Last modified: 2014-08-13 20:46:34 UTC
I tried to search articles with "intitle:dari Spanyol" (from Spain) in the title, but it gave 0 result, the same if I search "intitle:dari" (from), but it gave the expected result when I searched "intitle:Spanyol" (Spain). 1. https://id.wikipedia.org/w/index.php?title=Istimewa%3APencarian&profile=default&search=intitle%3Adari+spanyol&fulltext=Search&uselang=en 2. https://id.wikipedia.org/w/index.php?title=Istimewa%3APencarian&profile=default&search=intitle%3Adari&fulltext=Search&uselang=en 3. https://id.wikipedia.org/w/index.php?title=Istimewa%3APencarian&profile=default&search=intitle%3Aspanyol&fulltext=Search&uselang=en Expecting some kind of error message other than "There were no results matching the query."
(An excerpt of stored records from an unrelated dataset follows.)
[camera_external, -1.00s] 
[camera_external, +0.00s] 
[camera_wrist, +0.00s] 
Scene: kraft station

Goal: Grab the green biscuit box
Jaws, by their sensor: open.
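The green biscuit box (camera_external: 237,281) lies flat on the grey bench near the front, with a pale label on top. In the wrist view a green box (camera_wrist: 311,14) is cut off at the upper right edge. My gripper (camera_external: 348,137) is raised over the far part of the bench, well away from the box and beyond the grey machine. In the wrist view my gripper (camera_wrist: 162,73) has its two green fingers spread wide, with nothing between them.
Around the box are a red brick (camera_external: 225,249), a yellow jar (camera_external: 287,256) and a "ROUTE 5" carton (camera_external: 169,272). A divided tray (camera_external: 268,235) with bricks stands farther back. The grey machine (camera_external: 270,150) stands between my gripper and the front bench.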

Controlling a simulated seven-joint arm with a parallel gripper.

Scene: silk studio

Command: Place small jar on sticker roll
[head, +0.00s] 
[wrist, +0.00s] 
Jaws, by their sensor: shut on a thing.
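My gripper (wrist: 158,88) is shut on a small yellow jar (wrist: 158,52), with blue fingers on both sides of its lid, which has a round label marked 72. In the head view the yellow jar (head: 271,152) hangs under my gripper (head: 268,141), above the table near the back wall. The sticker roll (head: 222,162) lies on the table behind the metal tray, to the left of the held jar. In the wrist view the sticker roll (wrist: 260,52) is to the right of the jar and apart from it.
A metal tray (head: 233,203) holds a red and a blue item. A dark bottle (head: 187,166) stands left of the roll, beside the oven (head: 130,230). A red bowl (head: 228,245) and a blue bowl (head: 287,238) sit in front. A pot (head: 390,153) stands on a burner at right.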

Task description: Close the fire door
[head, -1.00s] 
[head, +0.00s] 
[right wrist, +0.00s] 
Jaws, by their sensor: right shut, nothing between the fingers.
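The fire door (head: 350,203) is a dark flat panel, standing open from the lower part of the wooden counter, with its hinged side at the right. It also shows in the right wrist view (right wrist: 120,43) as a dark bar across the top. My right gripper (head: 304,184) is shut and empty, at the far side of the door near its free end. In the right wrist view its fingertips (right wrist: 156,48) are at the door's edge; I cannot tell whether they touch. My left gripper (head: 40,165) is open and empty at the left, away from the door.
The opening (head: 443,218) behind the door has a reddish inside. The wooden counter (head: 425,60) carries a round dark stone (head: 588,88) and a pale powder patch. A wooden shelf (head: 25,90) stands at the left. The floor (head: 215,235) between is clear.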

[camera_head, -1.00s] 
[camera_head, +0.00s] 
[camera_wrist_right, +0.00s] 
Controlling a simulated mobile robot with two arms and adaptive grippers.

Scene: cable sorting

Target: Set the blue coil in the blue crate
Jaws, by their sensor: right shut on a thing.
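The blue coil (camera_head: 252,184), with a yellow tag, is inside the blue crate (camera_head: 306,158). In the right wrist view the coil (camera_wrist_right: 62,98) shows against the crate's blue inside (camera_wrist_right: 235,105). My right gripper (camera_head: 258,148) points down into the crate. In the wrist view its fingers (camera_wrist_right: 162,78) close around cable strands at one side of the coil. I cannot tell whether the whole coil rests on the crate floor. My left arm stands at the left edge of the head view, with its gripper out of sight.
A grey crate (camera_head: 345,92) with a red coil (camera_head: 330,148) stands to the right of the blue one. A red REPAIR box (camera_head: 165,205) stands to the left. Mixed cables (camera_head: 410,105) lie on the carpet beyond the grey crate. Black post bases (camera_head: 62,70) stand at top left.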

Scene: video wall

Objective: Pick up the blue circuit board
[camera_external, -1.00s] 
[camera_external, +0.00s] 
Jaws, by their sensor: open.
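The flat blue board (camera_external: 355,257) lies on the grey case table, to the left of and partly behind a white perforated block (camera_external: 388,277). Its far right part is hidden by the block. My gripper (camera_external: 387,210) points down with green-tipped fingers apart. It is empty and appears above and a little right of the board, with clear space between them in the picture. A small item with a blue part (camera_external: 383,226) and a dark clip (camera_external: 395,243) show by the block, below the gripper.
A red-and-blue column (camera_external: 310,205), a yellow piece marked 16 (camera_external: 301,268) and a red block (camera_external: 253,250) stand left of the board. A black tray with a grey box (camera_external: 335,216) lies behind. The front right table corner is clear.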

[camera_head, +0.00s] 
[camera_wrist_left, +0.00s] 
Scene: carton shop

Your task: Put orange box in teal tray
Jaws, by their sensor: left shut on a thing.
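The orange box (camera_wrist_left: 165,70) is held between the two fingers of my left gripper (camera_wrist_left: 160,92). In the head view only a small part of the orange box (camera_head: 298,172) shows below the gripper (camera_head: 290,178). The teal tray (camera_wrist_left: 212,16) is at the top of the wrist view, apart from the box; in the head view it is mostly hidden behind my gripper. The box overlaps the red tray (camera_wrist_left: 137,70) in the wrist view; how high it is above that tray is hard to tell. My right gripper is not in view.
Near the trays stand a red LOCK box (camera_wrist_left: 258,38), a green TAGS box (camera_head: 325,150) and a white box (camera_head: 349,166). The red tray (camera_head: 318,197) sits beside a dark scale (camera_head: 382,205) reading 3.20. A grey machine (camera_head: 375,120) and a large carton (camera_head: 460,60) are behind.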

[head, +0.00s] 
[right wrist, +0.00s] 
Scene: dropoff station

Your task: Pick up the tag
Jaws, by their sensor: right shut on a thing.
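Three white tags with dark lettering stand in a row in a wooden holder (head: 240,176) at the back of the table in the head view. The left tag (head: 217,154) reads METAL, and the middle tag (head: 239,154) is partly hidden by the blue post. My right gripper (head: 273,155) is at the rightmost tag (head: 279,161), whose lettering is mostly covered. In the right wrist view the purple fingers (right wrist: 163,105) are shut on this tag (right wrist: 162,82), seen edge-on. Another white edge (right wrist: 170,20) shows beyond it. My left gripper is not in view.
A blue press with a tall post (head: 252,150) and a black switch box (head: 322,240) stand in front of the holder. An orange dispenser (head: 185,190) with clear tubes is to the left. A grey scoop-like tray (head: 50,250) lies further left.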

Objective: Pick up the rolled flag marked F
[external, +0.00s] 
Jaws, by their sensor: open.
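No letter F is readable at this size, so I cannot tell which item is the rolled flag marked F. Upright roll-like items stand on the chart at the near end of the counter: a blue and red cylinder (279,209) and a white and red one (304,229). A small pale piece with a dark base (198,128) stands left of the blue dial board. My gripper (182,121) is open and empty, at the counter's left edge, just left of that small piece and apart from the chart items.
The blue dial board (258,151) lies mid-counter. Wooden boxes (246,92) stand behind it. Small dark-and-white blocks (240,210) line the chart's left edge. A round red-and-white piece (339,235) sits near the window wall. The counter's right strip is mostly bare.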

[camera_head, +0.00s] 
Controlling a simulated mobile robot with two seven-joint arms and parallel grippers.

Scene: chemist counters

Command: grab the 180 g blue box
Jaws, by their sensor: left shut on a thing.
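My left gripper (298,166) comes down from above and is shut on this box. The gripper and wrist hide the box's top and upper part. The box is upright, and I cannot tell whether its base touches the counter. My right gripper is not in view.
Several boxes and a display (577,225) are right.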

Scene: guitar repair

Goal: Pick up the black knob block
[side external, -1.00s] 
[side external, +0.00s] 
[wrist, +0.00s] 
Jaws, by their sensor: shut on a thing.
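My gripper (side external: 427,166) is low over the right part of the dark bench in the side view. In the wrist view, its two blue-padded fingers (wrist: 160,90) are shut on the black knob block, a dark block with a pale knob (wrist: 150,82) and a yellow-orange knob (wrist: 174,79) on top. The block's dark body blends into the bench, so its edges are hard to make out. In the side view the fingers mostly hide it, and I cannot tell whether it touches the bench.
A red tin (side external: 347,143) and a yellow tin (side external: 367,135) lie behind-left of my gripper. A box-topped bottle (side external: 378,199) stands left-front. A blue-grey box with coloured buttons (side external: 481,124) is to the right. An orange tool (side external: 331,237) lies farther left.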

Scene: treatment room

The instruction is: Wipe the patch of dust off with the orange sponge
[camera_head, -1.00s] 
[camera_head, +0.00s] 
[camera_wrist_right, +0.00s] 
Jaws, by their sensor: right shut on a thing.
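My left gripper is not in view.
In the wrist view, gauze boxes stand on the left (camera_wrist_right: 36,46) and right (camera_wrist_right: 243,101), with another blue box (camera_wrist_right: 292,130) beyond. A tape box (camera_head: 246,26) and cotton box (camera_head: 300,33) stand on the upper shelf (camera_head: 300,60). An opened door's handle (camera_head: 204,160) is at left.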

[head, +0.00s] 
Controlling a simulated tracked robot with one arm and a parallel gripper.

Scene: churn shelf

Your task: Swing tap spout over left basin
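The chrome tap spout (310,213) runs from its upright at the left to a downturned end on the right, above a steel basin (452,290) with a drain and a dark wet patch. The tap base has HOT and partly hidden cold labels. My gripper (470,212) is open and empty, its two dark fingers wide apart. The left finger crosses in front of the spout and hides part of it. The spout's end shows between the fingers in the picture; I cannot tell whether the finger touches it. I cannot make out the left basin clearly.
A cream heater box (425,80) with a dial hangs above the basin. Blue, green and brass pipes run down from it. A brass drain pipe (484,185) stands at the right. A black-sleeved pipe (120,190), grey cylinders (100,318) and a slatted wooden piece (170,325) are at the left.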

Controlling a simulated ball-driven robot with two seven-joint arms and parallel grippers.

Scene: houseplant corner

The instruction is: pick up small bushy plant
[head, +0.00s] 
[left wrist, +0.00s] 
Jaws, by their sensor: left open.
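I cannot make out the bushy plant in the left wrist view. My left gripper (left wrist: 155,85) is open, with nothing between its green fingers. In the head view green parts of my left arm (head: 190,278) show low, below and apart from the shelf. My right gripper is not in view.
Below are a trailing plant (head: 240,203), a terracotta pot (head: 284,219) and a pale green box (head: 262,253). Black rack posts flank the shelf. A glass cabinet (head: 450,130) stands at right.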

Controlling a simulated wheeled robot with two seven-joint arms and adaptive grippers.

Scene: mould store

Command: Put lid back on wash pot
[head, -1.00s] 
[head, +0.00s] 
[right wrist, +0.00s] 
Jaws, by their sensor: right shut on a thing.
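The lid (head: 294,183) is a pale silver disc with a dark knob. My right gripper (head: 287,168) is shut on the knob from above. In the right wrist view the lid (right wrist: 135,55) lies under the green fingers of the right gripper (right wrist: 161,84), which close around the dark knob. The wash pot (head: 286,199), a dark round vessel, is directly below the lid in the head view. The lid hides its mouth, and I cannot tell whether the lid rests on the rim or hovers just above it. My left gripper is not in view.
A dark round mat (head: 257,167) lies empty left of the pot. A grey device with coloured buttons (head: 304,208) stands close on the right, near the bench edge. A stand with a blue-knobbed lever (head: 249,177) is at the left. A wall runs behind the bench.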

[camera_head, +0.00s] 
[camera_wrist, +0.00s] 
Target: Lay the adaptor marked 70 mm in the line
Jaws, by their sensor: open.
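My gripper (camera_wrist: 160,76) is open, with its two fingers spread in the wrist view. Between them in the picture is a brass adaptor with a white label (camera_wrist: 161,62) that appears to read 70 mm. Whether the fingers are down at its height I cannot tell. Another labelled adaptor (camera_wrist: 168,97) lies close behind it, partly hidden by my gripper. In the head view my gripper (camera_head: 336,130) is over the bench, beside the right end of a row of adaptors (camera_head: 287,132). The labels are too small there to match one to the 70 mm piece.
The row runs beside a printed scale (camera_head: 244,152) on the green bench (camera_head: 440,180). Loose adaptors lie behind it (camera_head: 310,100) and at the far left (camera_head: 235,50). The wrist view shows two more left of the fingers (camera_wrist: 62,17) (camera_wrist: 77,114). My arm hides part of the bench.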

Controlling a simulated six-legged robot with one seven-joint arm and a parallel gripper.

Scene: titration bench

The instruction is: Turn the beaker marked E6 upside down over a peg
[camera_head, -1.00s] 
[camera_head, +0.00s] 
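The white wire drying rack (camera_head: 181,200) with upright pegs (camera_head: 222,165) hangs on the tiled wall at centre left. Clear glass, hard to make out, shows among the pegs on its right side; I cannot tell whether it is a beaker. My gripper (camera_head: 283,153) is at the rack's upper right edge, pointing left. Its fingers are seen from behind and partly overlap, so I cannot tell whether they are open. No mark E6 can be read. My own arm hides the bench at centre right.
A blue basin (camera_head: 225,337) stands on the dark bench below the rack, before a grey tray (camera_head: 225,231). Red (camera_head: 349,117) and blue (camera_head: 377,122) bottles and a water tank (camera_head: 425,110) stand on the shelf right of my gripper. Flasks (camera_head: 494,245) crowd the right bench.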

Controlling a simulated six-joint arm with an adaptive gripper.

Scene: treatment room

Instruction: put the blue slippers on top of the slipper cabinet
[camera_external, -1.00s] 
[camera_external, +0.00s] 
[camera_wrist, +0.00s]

Something is a certainly weird here. Temporary work around: https://id.wikipedia.org/w/index.php?title=Istimewa%3APencarian&profile=default&search=intitle%3A%22dari+spanyol%22&fulltext=Search
I suspect it is some kind of language-based stop words, in this case Indonesian language, because of three reasons: 1. other Indonesian stop words also didn't show up ("intitle:di" - in, "intitle:ke" - to) 2. those words ("intitle:di", "intitle:ke", "intitle:dari") are found in other projects 3. based on my experience, id.wp's CirrusSearch employ some kind of Indonesian-language stemmer If that is true, is it possible to disable the stop words?
Further investigation: Searching "intitle:di" in Italian Wikipedia also failed https://it.wikipedia.org/w/index.php?title=Speciale%3ARicerca&profile=advanced&search=intitle%3Adi&fulltext=Search&ns0=1&profile=advanced But searching "intitle:from" in English Wikipedia and "intitle:von" in German Wikipedia yields the expected results. (btw, my searching context was noble titles, e.g. "ABC from XYZ" which translates "ABC dari XYZ" in id.wp and "ABC di XYZ" in it.wp, and so on)
Further investigation: searching in similar projects id.wp and ms.wp are similar, while it.wp and scn.wp and en.wp and simple.wp are also compared: "intitle:dari" 1 id.wp - failed 2 id.wp - success "intitle:di" 3 it.wp - failed 4 scn.wp - failed "intitle:of" 5 en.wp - error 6 simple.wp - success links: 1 https://id.wikipedia.org/w/index.php?title=Special%3ASearch&profile=advanced&fulltext=Search&search=intitle%3Adari 2 https://ms.wikipedia.org/w/index.php?title=Special%3ASearch&profile=advanced&fulltext=Search&search=intitle%3Adari 3 https://it.wikipedia.org/w/index.php?title=Speciale%3ARicerca&profile=advanced&fulltext=Search&search=intitle%3Adi 4 https://scn.wikipedia.org/w/index.php?title=Special%3ASearch&profile=advanced&fulltext=Search&search=intitle%3Adi 5 https://en.wikipedia.org/w/index.php?title=Special%3ASearch&profile=advanced&fulltext=Search&search=intitle%3Aof 6 https://simple.wikipedia.org/w/index.php?title=Special%3ASearch&profile=advanced&fulltext=Search&search=intitle%3Aof
Probably related * [[bugzilla:54875]] Automatic stopwords for the 200+ languages without their own analyzer available * [[bugzilla:60362]] CirrusSearch: Stopwords are not optional and are worth as much as exact matches * https://www.mail-archive.com/mediawiki-commits@lists.wikimedia.org/msg169298.html So, where can I look at the Indonesian stopwords list, and/or stemmer?
Looks like this is the stemmer: https://svn.apache.org/repos/asf/lucene/dev/trunk/lucene/analysis/common/src/java/org/apache/lucene/analysis/id/IndonesianStemmer.java These are the stopwords: https://svn.apache.org/repos/asf/lucene/dev/trunk/lucene/analysis/common/src/resources/org/apache/lucene/analysis/id/stopwords.txt Those bugs are related. The reason we haven't fixed them is because its a pretty large effort and we're still concentrating on performance. Its on the list, but it isn't as high as I'd like it to be.